Task prompt
The required output consists solely of the lines from the one containing "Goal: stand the" down to the one containing "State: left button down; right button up", both included, each quoted exactly.
:: Data entries
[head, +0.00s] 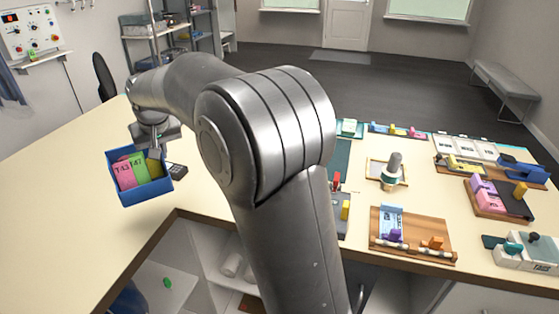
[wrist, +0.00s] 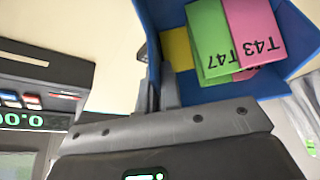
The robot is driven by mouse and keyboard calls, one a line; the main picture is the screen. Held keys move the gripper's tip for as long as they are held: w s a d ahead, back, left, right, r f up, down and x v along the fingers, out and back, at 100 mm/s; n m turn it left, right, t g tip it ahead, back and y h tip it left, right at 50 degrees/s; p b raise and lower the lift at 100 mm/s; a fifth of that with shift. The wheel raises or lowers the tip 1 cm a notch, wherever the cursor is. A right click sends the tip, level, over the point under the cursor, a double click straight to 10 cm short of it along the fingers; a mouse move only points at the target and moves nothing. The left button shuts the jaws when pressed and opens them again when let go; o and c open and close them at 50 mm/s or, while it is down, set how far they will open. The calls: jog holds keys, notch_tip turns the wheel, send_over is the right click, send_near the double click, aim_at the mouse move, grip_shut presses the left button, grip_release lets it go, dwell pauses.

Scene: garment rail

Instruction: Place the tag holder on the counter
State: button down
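The tag holder is an open blue box (head: 148,194) with pink, green and yellow tags in it, at the left in the head view. The wrist view shows its blue wall (wrist: 288,88) and tags marked T43 and T47. My gripper (head: 156,150) is at the far side of the box. In the wrist view its fingers (wrist: 160,92) are closed on the box's wall. The box is over the pale counter (head: 60,180), near its front edge; I cannot tell whether its underside touches the counter.
A small dark device (head: 178,170) lies just right of the box. The counter left of the box is clear. My arm hides the middle. On the right stand a wooden tray (head: 410,246), a stamp-like object (head: 393,172) and several coloured holders.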

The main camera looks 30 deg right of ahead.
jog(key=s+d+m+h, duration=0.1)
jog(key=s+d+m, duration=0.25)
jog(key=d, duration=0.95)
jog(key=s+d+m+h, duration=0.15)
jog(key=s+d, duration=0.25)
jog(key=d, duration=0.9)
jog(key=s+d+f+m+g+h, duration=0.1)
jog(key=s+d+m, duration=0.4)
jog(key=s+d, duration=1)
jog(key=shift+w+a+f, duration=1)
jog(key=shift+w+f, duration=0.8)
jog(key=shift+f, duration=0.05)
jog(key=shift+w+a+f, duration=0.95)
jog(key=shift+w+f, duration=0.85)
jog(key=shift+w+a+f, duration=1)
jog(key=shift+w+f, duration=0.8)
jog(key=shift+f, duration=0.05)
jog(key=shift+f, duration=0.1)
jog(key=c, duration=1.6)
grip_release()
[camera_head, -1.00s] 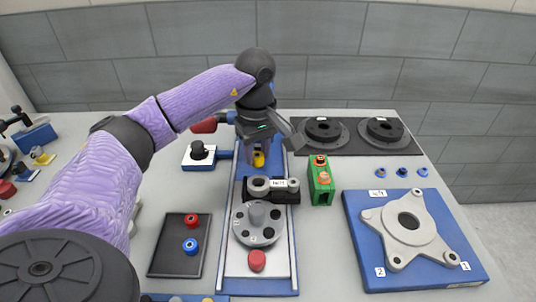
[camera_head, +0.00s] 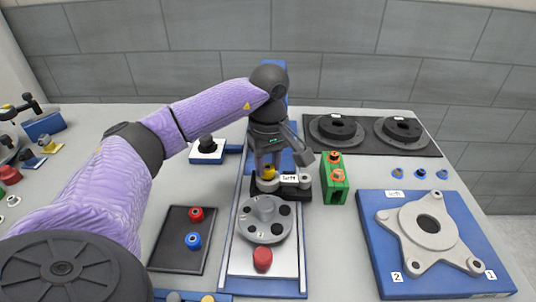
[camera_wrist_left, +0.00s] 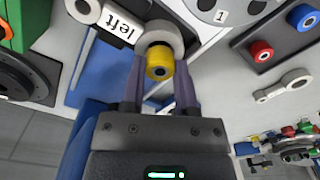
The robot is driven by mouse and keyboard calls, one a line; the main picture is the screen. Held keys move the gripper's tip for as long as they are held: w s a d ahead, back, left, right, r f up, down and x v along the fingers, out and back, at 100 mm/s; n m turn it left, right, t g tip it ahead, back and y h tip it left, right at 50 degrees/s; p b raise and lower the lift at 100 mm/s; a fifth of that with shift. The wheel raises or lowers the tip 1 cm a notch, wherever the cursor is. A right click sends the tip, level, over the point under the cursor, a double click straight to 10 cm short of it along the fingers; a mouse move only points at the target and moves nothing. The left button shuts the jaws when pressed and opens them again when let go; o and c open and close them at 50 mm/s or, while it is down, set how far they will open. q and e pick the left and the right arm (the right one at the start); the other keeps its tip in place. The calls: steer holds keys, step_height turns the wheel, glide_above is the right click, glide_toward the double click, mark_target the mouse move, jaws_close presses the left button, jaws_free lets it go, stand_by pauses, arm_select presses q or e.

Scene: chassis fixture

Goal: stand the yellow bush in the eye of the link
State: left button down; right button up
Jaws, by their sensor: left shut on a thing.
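My left gripper (camera_head: 268,165) is shut on the yellow bush (camera_head: 268,173), which is upright with its hole facing up. The bush also shows between the fingers in the left wrist view (camera_wrist_left: 159,66). The grey link (camera_head: 304,181) labelled "left" lies on a black holder. In the left wrist view its large eye, a pale ring (camera_wrist_left: 163,32), is right by the bush and partly covered by it. The bush appears over or at this eye; I cannot tell whether its lower end is inside. My right gripper is not in view.
A grey round plate (camera_head: 264,220) with holes and a red knob (camera_head: 262,259) are in front of the link. A green block (camera_head: 334,178) with orange-topped parts stands close on the right. A dark tray (camera_head: 180,240) holds a red and a blue bush.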

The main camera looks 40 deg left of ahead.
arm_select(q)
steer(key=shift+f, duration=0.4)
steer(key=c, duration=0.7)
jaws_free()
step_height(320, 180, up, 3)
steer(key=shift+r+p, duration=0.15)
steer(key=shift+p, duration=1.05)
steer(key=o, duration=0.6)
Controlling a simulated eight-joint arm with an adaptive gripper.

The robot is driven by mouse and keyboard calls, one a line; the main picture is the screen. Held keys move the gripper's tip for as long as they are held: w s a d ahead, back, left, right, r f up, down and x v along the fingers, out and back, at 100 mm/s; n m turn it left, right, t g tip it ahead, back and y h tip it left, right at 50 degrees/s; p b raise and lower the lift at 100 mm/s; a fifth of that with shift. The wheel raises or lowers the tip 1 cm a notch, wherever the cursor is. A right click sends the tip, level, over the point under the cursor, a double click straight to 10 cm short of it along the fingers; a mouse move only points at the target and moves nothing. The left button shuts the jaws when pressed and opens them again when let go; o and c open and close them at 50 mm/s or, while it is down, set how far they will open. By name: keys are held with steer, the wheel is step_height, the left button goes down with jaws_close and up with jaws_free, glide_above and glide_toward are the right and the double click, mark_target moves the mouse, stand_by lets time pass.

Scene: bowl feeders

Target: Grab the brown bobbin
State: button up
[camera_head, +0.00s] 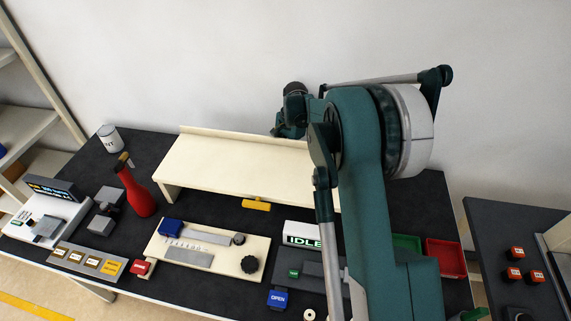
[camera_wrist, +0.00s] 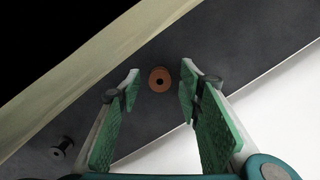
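The brown bobbin (camera_wrist: 160,79) stands on a dark surface in the wrist view, seen from above with its centre hole showing. My gripper (camera_wrist: 160,71) is open, with one green-padded finger on each side of the bobbin in the picture. The fingers do not appear to touch it, and the height gap is hard to tell. In the head view I cannot make out the brown bobbin or my fingertips; my arm reaches toward the back of the table, behind the cream raised shelf (camera_head: 225,165).
A dark bobbin (camera_wrist: 62,147) stands at the lower left of the wrist view. A cream strip (camera_wrist: 95,70) borders the dark surface. In the head view, a red bottle (camera_head: 137,190), a paint can (camera_head: 109,138) and a red bin (camera_head: 446,258) stand on the table.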

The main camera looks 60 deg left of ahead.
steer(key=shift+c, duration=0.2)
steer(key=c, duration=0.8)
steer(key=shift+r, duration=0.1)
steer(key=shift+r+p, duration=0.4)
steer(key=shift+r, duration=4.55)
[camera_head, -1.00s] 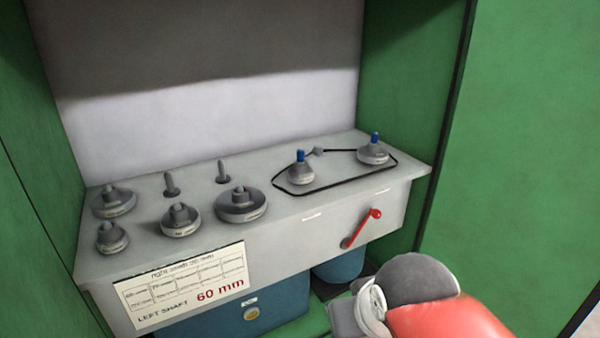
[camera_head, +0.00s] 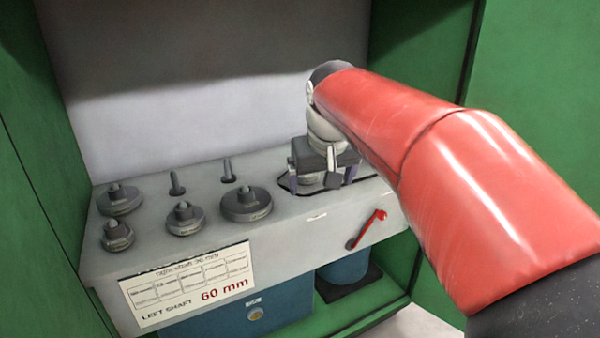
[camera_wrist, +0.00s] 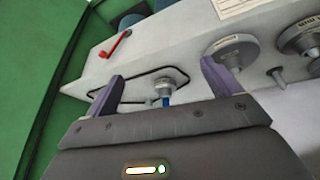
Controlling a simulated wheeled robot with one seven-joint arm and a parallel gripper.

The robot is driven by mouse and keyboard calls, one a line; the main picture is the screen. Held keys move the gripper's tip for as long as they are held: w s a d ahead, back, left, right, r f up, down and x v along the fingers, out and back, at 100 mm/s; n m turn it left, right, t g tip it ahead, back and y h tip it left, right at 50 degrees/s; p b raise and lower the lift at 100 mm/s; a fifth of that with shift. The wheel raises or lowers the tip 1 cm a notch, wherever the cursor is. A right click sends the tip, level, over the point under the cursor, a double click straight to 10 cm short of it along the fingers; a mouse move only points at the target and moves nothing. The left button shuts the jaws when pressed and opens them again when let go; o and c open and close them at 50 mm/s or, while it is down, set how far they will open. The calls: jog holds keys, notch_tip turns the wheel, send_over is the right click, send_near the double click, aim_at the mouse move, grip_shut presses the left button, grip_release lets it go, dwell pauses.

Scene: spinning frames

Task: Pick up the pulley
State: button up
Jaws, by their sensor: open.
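My gripper (camera_head: 322,180) is open above the bench's right part, pointing down, one finger on either side of a small grey pulley (camera_head: 312,181). In the wrist view this pulley (camera_wrist: 171,82) sits on a blue-tipped shaft between the spread fingers (camera_wrist: 161,70), with no visible contact. A thin black belt (camera_wrist: 140,76) loops around that area. The second blue-tipped shaft and its pulley are hidden behind my arm and gripper. Other grey pulleys stand on the bench's left: a large one (camera_head: 246,204), a middle one (camera_head: 185,218), a front-left one (camera_head: 117,234) and a back-left one (camera_head: 120,199).
Two bare pegs (camera_head: 176,184) (camera_head: 228,171) stand behind the pulleys. A red lever (camera_head: 368,228) is on the bench front. A sign (camera_head: 188,283) reads "LEFT SHAFT 60 mm". Green walls (camera_head: 530,90) flank the bench (camera_head: 150,178); a blue motor housing (camera_head: 262,312) is below.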

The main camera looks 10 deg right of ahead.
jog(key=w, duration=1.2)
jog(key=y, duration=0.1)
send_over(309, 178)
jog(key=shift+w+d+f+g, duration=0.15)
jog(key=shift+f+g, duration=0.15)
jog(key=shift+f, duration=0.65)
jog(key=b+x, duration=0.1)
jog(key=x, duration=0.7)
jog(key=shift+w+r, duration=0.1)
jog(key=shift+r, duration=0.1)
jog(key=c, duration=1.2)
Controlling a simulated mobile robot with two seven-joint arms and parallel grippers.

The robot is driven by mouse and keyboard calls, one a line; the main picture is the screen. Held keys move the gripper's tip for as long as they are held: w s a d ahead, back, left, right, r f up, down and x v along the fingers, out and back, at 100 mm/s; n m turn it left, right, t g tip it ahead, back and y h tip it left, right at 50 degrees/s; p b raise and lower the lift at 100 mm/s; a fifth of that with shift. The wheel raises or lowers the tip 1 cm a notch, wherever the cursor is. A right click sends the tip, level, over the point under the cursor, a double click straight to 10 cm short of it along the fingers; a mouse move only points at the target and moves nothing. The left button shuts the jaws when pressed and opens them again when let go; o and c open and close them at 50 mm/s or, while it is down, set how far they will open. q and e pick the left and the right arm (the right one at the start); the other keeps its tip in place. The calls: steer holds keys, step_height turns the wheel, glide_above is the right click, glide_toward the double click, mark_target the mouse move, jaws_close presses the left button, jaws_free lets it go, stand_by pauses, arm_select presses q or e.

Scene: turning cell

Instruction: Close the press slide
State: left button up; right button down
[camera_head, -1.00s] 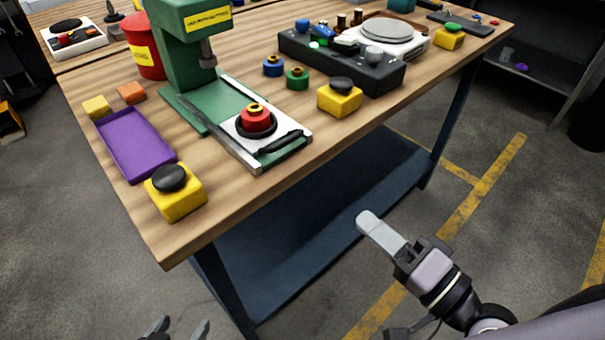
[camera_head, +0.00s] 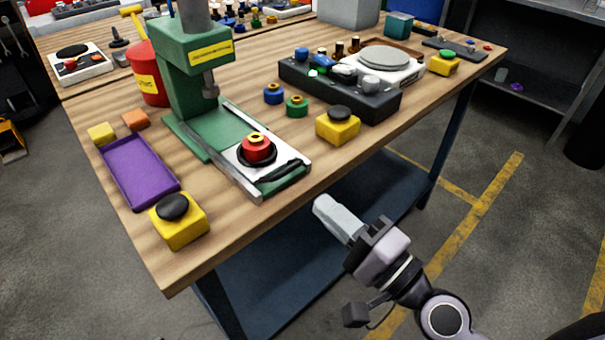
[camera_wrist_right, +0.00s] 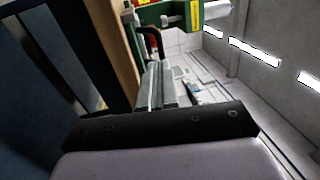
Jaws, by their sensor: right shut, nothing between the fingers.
::::
Result
Goal: stand the yellow bush in the eye of the link
State: left button down; right button up

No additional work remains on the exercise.